**WHAT IS BEING ASKED**
Locate the line bearing "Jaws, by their" in the material below, then reproduce it and each following line up to and including the line bearing "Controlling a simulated".

**THE DATA**
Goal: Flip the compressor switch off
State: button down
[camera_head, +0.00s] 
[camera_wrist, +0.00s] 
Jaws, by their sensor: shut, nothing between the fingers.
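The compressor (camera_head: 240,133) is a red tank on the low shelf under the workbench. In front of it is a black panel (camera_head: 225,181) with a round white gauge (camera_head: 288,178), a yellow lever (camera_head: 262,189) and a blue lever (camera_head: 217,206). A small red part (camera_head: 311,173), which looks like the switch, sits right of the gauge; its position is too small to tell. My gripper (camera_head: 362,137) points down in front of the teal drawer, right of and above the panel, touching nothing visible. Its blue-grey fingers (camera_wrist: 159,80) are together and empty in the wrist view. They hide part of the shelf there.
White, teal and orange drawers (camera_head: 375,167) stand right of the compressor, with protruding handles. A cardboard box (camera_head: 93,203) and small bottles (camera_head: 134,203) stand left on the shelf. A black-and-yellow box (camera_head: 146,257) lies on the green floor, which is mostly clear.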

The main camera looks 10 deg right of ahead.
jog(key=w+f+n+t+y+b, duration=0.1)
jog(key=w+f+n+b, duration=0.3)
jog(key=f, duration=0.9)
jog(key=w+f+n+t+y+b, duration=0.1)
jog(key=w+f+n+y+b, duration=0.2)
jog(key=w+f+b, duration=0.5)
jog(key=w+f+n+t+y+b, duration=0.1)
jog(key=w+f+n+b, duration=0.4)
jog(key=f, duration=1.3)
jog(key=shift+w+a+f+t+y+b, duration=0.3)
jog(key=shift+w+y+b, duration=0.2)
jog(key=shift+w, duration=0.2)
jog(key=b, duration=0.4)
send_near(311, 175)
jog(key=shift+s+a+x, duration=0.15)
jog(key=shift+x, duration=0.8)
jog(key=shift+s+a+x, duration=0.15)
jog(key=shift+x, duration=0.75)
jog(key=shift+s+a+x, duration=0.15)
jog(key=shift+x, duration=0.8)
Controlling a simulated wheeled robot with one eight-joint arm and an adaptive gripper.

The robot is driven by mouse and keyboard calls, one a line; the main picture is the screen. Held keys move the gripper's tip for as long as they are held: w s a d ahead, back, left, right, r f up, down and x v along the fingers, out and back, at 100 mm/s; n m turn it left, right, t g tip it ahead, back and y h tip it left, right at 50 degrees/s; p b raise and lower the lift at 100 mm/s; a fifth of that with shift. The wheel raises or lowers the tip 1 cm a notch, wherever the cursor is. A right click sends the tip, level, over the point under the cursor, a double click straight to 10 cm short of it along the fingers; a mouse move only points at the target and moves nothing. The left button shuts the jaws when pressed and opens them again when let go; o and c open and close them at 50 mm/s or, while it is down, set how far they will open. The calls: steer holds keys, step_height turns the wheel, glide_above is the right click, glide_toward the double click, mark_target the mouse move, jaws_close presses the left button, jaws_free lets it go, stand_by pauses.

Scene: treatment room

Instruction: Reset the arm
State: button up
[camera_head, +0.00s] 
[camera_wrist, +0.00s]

**THE OUTPUT**
Jaws, by their sensor: shut, nothing between the fingers.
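The compressor (camera_head: 240,133) is a red tank on the low shelf under the workbench. In front of it is a black panel (camera_head: 225,181) with a round white gauge (camera_head: 288,178), a yellow lever (camera_head: 262,189) and a blue lever (camera_head: 217,206). A small red part (camera_head: 311,173), which looks like the switch, sits right of the gauge; its position is too small to tell. My gripper (camera_head: 362,137) points down in front of the teal drawer, right of and above the panel, touching nothing visible. Its blue-grey fingers (camera_wrist: 159,80) are together and empty in the wrist view. They hide part of the shelf there.
White, teal and orange drawers (camera_head: 375,167) stand right of the compressor, with protruding handles. A cardboard box (camera_head: 93,203) and small bottles (camera_head: 134,203) stand left on the shelf. A black-and-yellow box (camera_head: 146,257) lies on the green floor, which is mostly clear.

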The main camera looks 10 deg right of ahead.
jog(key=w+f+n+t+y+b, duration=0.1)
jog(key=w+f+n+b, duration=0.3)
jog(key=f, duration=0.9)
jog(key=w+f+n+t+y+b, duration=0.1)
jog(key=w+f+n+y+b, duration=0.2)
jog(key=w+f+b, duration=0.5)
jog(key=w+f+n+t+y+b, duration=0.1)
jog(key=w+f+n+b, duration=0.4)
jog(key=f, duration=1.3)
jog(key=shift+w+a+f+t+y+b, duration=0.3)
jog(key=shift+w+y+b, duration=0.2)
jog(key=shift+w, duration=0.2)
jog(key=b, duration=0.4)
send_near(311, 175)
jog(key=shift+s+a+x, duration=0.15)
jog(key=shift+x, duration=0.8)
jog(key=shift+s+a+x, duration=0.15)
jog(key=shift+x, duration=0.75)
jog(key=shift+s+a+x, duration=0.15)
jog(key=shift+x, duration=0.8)
Controlling a simulated wheeled robot with one eight-joint arm and an adaptive gripper.

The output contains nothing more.